» SUPPLIED DATA
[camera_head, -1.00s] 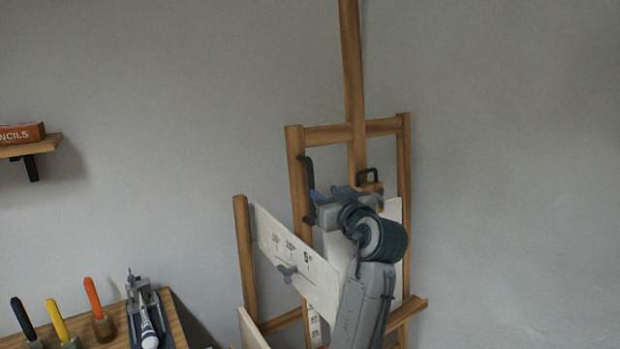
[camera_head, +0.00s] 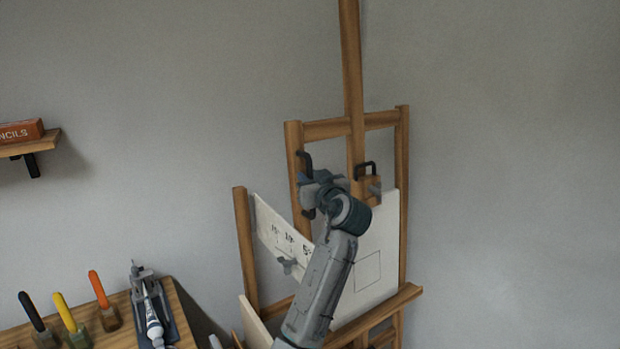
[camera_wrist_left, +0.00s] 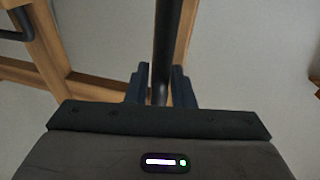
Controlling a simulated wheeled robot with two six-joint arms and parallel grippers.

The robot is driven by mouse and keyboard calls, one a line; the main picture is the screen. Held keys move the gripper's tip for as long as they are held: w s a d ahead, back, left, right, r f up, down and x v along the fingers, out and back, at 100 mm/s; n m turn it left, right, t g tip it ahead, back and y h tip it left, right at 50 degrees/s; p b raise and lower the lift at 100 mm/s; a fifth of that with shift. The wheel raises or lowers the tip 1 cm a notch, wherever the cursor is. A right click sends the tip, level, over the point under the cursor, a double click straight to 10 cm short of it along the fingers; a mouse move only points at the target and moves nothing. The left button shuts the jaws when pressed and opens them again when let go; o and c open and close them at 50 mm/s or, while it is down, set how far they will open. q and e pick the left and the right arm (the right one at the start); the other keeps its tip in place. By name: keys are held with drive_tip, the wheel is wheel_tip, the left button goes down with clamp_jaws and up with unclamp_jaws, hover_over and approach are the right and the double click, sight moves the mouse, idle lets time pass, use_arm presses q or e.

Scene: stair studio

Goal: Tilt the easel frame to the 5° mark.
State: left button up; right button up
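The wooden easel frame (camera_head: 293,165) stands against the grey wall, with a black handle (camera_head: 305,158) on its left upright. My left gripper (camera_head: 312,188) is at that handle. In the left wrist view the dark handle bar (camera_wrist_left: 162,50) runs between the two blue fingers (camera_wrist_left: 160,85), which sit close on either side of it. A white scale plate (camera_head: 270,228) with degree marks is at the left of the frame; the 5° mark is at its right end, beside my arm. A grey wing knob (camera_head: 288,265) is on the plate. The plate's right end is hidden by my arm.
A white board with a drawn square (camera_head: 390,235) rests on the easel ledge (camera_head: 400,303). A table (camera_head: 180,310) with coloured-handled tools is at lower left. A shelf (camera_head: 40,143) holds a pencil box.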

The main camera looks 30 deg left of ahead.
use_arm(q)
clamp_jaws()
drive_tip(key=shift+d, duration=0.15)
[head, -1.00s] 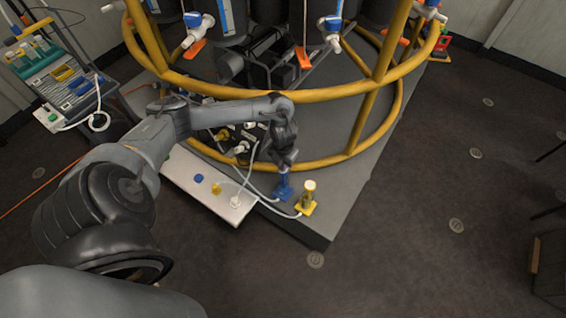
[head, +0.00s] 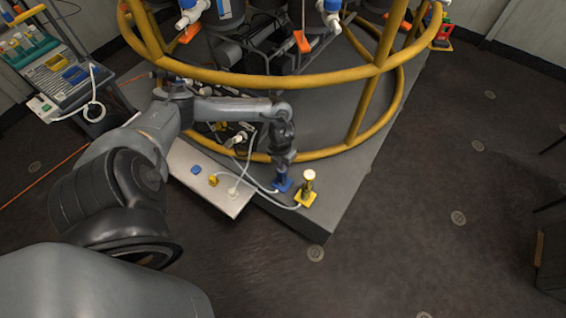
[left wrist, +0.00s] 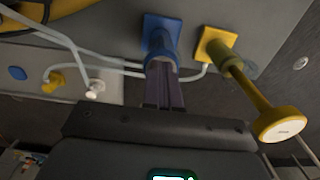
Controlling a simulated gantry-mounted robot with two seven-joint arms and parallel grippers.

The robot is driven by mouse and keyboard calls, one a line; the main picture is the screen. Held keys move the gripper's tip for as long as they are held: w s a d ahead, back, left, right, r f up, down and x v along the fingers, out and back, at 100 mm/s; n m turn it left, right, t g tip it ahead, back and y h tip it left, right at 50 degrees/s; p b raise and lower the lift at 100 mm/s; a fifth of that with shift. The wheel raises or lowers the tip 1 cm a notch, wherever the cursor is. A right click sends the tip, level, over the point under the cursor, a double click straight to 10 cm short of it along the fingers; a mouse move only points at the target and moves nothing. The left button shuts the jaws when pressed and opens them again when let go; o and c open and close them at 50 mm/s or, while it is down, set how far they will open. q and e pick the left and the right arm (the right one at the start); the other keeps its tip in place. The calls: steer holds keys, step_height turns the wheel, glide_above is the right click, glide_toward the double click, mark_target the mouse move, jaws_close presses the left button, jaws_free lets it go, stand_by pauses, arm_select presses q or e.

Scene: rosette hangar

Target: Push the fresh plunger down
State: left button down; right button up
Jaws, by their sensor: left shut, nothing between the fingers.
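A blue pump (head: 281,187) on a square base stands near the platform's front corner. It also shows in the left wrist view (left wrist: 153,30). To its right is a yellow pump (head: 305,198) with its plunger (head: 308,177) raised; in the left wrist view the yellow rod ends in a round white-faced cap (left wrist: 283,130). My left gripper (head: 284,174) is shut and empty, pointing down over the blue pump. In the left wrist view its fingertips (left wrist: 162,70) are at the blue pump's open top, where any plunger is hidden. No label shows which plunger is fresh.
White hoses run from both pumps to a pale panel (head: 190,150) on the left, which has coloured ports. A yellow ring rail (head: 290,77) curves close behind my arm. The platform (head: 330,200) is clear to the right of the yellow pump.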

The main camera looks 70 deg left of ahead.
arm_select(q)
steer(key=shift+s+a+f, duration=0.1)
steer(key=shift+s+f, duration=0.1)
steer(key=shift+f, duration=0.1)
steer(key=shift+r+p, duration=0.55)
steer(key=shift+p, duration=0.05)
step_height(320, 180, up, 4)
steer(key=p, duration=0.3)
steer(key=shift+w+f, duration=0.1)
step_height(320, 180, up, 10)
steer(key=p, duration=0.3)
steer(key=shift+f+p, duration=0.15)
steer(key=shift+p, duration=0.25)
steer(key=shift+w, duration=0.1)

» PROBLEM TO SOLVE
From the material above, reproduce everything verbatim except the pictures.

» TASK SOLUTION
[camera_head, -1.00s] 
[camera_head, +0.00s] 
[camera_wrist_left, +0.00s] 
Controlling a simulated wheeled robot with two six-joint arms and parallel grippers.

The robot is driven by mouse and keyboard calls, one a line; the main picture is the screen. Held keys move the gripper's tip for as long as they are held: w s a d ahead, back, left, right, r f up, down and x v along the fingers, out and back, at 100 mm/s; n m turn it left, right, t g tip it ahead, back and y h tip it left, right at 50 degrees/s; p b raise and lower the lift at 100 mm/s; a fifth of that with shift. The wheel raises or lowers the tip 1 cm a notch, wherever the cursor is. A right click sends the tip, level, over the point under the cursor, a double click straight to 10 cm short of it along the fingers; a mouse move only points at the target and moves nothing. The left button shuts the jaws when pressed and opens them again when let go; o and c open and close them at 50 mm/s or, while it is down, set how far they will open. q and e pick the left and the right arm (the right one at the start); the other keeps its tip in place. By name: keys are held with drive_tip, the wheel is wheel_tip, the left button goes down with clamp_jaws and up with unclamp_jaws, hover_over and approach are the right and the double click, sight moves the mouse, idle lets time pass, use_arm presses q or e.

Scene: stair studio

Goal: Tilt the easel frame to the 5° mark.
State: left button up; right button up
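The wooden easel frame (camera_head: 293,165) stands against the grey wall, with a black handle (camera_head: 305,158) on its left upright. My left gripper (camera_head: 312,188) is at that handle. In the left wrist view the dark handle bar (camera_wrist_left: 162,50) runs between the two blue fingers (camera_wrist_left: 160,85), which sit close on either side of it. A white scale plate (camera_head: 270,228) with degree marks is at the left of the frame; the 5° mark is at its right end, beside my arm. A grey wing knob (camera_head: 288,265) is on the plate. The plate's right end is hidden by my arm.
A white board with a drawn square (camera_head: 390,235) rests on the easel ledge (camera_head: 400,303). A table (camera_head: 180,310) with coloured-handled tools is at lower left. A shelf (camera_head: 40,143) holds a pencil box.

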The main camera looks 30 deg left of ahead.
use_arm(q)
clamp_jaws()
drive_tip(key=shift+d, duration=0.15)
[head, -1.00s] 
[head, +0.00s] 
[left wrist, +0.00s] 
Controlling a simulated gantry-mounted robot with two seven-joint arms and parallel grippers.

The robot is driven by mouse and keyboard calls, one a line; the main picture is the screen. Held keys move the gripper's tip for as long as they are held: w s a d ahead, back, left, right, r f up, down and x v along the fingers, out and back, at 100 mm/s; n m turn it left, right, t g tip it ahead, back and y h tip it left, right at 50 degrees/s; p b raise and lower the lift at 100 mm/s; a fifth of that with shift. The wheel raises or lowers the tip 1 cm a notch, wherever the cursor is. A right click sends the tip, level, over the point under the cursor, a double click straight to 10 cm short of it along the fingers; a mouse move only points at the target and moves nothing. The left button shuts the jaws when pressed and opens them again when let go; o and c open and close them at 50 mm/s or, while it is down, set how far they will open. q and e pick the left and the right arm (the right one at the start); the other keeps its tip in place. The calls: steer holds keys, step_height turns the wheel, glide_above is the right click, glide_toward the double click, mark_target the mouse move, jaws_close presses the left button, jaws_free lets it go, stand_by pauses, arm_select presses q or e.

Scene: rosette hangar

Target: Push the fresh plunger down
State: left button down; right button up
Jaws, by their sensor: left shut, nothing between the fingers.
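A blue pump (head: 281,187) on a square base stands near the platform's front corner. It also shows in the left wrist view (left wrist: 153,30). To its right is a yellow pump (head: 305,198) with its plunger (head: 308,177) raised; in the left wrist view the yellow rod ends in a round white-faced cap (left wrist: 283,130). My left gripper (head: 284,174) is shut and empty, pointing down over the blue pump. In the left wrist view its fingertips (left wrist: 162,70) are at the blue pump's open top, where any plunger is hidden. No label shows which plunger is fresh.
White hoses run from both pumps to a pale panel (head: 190,150) on the left, which has coloured ports. A yellow ring rail (head: 290,77) curves close behind my arm. The platform (head: 330,200) is clear to the right of the yellow pump.

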The main camera looks 70 deg left of ahead.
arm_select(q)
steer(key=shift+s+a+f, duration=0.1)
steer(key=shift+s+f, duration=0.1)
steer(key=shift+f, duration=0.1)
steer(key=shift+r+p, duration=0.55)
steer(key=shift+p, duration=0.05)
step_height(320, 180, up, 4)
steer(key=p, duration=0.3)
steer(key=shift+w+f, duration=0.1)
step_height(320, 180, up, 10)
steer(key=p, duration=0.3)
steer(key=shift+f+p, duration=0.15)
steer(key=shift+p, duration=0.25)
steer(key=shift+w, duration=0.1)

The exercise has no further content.